____ Records for processing

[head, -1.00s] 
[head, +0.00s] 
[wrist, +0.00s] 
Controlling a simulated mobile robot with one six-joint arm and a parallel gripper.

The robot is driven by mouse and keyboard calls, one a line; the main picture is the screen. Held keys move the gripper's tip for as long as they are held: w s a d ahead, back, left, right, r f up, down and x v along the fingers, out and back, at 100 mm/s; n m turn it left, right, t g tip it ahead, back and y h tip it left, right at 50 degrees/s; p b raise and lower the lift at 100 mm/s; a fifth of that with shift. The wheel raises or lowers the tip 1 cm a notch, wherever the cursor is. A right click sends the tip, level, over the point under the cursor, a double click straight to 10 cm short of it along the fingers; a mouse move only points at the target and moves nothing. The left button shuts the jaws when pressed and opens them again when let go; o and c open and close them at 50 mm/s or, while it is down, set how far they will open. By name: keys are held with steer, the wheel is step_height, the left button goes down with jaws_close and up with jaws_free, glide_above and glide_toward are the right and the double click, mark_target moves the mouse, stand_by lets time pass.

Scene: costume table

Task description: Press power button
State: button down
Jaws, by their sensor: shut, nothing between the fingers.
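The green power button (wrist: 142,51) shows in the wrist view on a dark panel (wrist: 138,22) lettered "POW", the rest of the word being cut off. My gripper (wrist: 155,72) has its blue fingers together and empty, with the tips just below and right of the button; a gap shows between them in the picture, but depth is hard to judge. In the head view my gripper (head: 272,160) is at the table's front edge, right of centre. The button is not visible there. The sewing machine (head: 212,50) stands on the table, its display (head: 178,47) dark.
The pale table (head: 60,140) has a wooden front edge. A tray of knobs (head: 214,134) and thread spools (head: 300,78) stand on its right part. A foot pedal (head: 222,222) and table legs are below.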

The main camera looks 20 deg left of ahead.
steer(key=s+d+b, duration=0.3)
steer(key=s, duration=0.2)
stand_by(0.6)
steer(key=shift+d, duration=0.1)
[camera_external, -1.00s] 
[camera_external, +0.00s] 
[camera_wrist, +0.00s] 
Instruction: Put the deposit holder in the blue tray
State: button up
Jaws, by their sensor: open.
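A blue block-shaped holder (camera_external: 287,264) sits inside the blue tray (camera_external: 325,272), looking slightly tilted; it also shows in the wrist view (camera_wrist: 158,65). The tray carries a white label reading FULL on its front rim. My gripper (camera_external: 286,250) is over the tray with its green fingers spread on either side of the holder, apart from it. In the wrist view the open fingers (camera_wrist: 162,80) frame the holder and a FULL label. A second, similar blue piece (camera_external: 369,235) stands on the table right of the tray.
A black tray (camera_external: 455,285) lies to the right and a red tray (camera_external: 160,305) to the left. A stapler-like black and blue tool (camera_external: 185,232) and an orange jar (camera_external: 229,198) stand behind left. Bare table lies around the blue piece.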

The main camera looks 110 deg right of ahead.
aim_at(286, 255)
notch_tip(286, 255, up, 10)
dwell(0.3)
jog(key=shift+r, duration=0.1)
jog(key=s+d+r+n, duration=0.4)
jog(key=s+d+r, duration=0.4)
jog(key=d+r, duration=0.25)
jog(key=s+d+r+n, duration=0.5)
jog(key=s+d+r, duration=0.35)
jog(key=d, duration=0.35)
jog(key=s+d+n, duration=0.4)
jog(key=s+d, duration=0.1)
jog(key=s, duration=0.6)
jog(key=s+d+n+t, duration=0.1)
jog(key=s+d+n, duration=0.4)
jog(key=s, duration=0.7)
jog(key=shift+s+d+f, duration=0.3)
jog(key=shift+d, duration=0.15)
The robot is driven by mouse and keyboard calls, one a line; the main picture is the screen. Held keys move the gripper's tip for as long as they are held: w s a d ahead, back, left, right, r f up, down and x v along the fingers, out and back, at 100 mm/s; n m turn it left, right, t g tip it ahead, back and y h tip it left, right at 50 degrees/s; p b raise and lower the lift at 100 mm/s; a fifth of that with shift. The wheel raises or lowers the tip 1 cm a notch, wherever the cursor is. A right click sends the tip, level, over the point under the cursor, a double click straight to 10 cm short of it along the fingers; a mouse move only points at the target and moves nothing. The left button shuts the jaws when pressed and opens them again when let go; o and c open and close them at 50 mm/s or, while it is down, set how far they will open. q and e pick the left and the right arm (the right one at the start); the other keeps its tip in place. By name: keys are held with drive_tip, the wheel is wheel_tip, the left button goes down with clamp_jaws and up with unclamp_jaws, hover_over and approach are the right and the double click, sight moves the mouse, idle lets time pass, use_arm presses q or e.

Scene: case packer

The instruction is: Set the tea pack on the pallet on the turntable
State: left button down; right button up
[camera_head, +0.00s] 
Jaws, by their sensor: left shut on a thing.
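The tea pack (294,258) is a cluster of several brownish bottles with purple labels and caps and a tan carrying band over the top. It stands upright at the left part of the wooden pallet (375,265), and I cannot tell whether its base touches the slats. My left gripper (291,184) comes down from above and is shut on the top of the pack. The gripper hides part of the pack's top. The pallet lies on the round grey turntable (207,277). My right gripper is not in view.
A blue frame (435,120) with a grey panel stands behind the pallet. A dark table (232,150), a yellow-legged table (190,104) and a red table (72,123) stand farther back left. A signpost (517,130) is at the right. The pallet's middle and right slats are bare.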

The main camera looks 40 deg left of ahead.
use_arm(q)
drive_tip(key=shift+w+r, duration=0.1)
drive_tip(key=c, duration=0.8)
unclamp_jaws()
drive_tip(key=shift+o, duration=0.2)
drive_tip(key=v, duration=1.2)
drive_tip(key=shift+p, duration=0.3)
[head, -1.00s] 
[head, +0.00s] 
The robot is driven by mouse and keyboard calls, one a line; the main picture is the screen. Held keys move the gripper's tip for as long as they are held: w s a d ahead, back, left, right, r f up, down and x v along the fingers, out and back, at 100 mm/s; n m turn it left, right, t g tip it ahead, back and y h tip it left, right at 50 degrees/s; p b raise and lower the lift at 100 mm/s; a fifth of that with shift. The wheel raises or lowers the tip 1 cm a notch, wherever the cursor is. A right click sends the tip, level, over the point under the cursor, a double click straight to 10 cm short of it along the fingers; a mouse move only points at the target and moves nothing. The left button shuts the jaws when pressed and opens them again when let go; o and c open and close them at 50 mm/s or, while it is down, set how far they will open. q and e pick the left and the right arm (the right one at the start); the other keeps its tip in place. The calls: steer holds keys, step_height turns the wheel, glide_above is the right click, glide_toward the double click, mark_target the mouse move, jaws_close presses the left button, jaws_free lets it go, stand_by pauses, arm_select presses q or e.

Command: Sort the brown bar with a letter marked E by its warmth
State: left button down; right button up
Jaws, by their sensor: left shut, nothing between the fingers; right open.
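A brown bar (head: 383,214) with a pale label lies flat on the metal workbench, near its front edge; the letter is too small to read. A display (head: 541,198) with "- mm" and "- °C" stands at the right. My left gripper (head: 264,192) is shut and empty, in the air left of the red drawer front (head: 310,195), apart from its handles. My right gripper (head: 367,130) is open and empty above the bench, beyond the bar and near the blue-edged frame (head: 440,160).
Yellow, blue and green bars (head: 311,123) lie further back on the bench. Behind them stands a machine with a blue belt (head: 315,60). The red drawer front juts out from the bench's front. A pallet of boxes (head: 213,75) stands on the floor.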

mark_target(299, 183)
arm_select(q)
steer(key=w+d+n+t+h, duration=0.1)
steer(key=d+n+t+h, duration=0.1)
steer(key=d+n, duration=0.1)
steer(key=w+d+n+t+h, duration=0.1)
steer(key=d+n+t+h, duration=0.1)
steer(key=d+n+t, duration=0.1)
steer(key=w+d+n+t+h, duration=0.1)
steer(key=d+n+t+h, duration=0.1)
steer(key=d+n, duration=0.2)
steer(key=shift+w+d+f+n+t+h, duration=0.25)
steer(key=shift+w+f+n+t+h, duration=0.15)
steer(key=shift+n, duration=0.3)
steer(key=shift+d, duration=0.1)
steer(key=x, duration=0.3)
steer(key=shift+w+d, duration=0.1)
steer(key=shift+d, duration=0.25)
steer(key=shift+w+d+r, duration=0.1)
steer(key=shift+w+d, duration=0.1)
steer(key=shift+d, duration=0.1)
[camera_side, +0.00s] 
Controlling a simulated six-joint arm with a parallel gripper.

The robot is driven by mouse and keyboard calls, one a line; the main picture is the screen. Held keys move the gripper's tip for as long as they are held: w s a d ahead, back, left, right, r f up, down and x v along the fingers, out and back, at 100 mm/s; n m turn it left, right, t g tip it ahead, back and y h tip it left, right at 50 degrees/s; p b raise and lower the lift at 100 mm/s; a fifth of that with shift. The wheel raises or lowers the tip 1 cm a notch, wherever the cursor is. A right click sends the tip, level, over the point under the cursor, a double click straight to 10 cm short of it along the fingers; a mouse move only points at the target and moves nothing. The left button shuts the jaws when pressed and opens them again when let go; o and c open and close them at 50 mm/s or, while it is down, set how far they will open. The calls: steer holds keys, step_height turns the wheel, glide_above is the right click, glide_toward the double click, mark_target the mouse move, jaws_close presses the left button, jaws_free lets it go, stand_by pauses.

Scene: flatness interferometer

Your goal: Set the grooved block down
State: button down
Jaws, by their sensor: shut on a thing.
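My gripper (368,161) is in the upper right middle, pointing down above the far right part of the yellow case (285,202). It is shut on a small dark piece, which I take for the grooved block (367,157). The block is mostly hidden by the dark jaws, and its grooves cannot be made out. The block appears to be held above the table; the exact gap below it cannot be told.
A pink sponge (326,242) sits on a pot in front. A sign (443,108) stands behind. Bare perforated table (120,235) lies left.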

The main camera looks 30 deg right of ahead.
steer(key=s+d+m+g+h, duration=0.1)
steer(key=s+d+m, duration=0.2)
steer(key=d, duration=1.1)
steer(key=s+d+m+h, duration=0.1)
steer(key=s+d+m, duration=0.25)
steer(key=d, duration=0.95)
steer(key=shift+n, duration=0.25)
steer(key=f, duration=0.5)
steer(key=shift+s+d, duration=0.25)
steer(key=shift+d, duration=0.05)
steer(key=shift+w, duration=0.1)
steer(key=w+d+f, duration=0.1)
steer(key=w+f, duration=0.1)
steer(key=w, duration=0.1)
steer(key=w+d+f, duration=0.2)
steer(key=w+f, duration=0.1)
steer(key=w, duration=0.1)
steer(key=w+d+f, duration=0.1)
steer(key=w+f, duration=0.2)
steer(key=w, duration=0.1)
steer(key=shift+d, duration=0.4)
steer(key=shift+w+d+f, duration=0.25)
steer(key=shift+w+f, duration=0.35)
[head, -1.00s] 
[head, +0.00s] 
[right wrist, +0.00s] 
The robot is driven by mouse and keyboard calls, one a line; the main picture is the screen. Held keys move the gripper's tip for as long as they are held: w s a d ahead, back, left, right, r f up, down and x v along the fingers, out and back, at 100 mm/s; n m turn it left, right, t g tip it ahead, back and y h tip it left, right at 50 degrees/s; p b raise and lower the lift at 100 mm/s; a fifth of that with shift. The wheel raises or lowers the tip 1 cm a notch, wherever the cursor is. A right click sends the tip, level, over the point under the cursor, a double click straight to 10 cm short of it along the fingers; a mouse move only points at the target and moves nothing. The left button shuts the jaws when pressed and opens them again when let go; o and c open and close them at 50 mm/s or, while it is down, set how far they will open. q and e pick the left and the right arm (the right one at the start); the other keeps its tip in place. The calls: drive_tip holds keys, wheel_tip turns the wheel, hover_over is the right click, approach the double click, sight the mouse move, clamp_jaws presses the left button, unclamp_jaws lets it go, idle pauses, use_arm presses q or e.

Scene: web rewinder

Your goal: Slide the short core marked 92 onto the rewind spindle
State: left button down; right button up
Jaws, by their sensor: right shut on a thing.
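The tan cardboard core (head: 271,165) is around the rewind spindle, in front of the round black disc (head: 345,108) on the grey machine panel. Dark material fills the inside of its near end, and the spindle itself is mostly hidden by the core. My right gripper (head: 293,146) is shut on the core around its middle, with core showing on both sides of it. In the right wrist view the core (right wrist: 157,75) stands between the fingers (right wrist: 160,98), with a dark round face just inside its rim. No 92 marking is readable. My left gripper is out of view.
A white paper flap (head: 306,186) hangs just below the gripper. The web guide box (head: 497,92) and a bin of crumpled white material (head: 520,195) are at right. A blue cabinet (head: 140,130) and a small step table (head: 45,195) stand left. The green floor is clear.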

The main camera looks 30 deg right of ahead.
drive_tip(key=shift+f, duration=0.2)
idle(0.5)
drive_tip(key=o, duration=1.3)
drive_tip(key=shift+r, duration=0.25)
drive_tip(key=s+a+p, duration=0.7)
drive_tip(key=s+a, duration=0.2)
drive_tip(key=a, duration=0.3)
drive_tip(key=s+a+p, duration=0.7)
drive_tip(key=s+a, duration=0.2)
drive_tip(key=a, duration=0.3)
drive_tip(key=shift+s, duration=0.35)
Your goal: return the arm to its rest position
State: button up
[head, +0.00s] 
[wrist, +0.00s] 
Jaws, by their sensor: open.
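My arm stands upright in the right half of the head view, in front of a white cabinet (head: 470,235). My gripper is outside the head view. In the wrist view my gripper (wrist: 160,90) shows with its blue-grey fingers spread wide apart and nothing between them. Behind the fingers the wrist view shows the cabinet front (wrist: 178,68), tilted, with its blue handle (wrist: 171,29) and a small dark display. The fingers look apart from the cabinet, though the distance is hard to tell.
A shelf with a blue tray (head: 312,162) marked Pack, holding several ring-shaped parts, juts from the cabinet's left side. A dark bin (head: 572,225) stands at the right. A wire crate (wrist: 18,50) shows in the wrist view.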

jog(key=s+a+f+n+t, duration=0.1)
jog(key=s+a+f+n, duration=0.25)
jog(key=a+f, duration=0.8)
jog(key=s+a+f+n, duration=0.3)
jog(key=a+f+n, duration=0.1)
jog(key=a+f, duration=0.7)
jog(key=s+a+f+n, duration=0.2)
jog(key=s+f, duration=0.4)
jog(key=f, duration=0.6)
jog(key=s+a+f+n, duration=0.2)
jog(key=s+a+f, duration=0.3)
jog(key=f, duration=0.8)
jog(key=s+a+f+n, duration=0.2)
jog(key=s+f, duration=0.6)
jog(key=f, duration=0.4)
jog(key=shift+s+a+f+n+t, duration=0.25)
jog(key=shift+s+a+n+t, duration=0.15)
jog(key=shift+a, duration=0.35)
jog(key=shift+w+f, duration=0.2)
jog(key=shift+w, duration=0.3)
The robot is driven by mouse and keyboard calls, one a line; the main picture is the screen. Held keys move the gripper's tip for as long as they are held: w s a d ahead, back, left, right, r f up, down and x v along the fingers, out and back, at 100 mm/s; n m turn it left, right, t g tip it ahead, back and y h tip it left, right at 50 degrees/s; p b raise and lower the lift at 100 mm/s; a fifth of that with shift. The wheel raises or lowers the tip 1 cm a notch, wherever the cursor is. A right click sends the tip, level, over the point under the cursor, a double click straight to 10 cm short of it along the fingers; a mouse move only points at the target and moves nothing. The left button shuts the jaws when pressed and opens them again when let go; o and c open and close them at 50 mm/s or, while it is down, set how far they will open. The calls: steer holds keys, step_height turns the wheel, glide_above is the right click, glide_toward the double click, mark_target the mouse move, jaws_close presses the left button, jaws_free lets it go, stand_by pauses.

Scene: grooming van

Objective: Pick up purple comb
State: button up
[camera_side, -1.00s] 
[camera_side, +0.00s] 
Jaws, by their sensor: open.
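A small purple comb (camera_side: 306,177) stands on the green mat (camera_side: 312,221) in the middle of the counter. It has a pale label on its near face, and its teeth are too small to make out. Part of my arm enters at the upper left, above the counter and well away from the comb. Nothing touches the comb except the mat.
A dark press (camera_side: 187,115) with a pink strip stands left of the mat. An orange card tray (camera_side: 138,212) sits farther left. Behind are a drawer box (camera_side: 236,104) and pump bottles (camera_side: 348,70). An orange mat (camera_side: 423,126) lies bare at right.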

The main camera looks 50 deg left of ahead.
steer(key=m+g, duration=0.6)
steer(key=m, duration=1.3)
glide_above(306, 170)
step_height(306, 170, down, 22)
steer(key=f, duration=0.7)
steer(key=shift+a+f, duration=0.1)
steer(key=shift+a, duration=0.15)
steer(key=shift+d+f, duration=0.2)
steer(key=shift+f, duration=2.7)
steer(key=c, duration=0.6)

________

- [What you should do]: Repeat verbatim the opening run of entries, ending with the line that contains "Controlling a simulated mobile".

- [Task response]:
[head, -1.00s] 
[head, +0.00s] 
[wrist, +0.00s] 
Controlling a simulated mobile robot with one six-joint arm and a parallel gripper.

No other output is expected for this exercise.